An inside look at what it’s like to be a part of the Capping Show, the process of getting into the production team and the build up to the grand performance.
“You’ve just woken up, and you realise the world is in slow motion,” says the director.
All right, I’ll play George Bush just doing his regular thing. That’s pretty funny. But I guess that’s been done before; maybe I should just make a character. Yeah, I’ll play a farmer who thinks his molasses supplies have broken loose. And I’ll call my wife Barb — yeah, that’s a funny name.
All right, go!
That was a take on one of the most nerve-wracking parts of the Capping Show audition process. There’s some dancing involved, some pair work, but the improvisation is the best part (for those sitting on the sideline).

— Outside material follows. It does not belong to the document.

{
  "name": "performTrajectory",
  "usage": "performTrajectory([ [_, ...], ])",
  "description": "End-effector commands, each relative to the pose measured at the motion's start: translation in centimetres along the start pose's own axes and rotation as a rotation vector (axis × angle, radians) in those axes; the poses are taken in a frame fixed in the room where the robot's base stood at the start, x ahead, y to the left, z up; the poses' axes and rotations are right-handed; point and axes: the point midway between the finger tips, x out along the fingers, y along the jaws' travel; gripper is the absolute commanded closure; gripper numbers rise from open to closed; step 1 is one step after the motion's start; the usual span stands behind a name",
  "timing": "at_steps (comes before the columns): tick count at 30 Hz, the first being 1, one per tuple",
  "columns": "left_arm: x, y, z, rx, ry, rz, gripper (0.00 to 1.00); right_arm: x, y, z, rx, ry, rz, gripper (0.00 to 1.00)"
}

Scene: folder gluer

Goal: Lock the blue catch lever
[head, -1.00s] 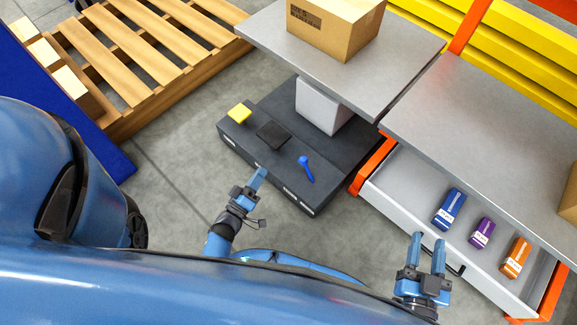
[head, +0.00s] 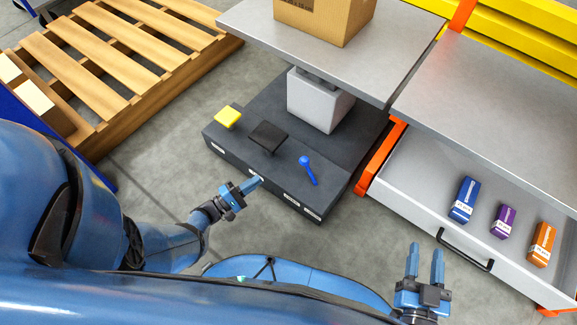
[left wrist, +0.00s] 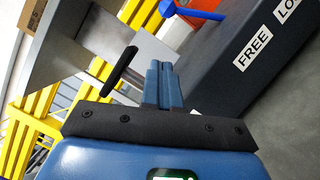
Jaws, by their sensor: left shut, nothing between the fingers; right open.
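The blue catch lever (head: 308,170) stands on top of the dark base of the lift table, near its front edge, its round knob toward the back left. In the left wrist view the lever (left wrist: 196,12) shows at the top, beside the white FREE label (left wrist: 253,49) and a partly cut-off label starting "LO" (left wrist: 287,8). My left gripper (head: 257,181) is shut and empty, at the front face of the base, left of the lever and apart from it. Its closed fingers (left wrist: 163,84) show in the left wrist view. My right gripper (head: 425,252) is open and empty, in front of the drawer.
A black pedal (head: 268,137) and a yellow pedal (head: 228,116) sit on the base left of the lever. The lift table top (head: 340,45) overhangs behind, carrying a cardboard box (head: 325,18). An open drawer (head: 420,205) with blue, purple and orange packs stands right. A pallet (head: 120,60) lies left.

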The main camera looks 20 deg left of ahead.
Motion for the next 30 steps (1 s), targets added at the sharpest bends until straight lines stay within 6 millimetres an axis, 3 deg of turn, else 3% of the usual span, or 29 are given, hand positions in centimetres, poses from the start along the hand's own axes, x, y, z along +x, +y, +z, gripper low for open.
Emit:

“You’re a superhero whose arch-nemesis is the sun.”
Those are the instructions for the next student auditioning.
“You’re a man trying to get people to join your cult.”
You’ve got seconds to think of something funny, and you’re in front of more than 30 other people your age who think they’re funny too. You’ve got to be funnier. And you’re sweaty. Much sweatier than usual.
The main script for the Capping Show is usually written by someone outside the show. The other half, with all the side gags and cutaways, is written by the cast and another group of writers. Fourteen people act, 10 people are writers (who help write the side gags), five people are backstage and shift the sets for each scene, there’s your makeup artist, the costume designer, the set designer, the choreographer, the producers, the assistant producers, the directors, the audio technicians, the lighting peeps and the music group.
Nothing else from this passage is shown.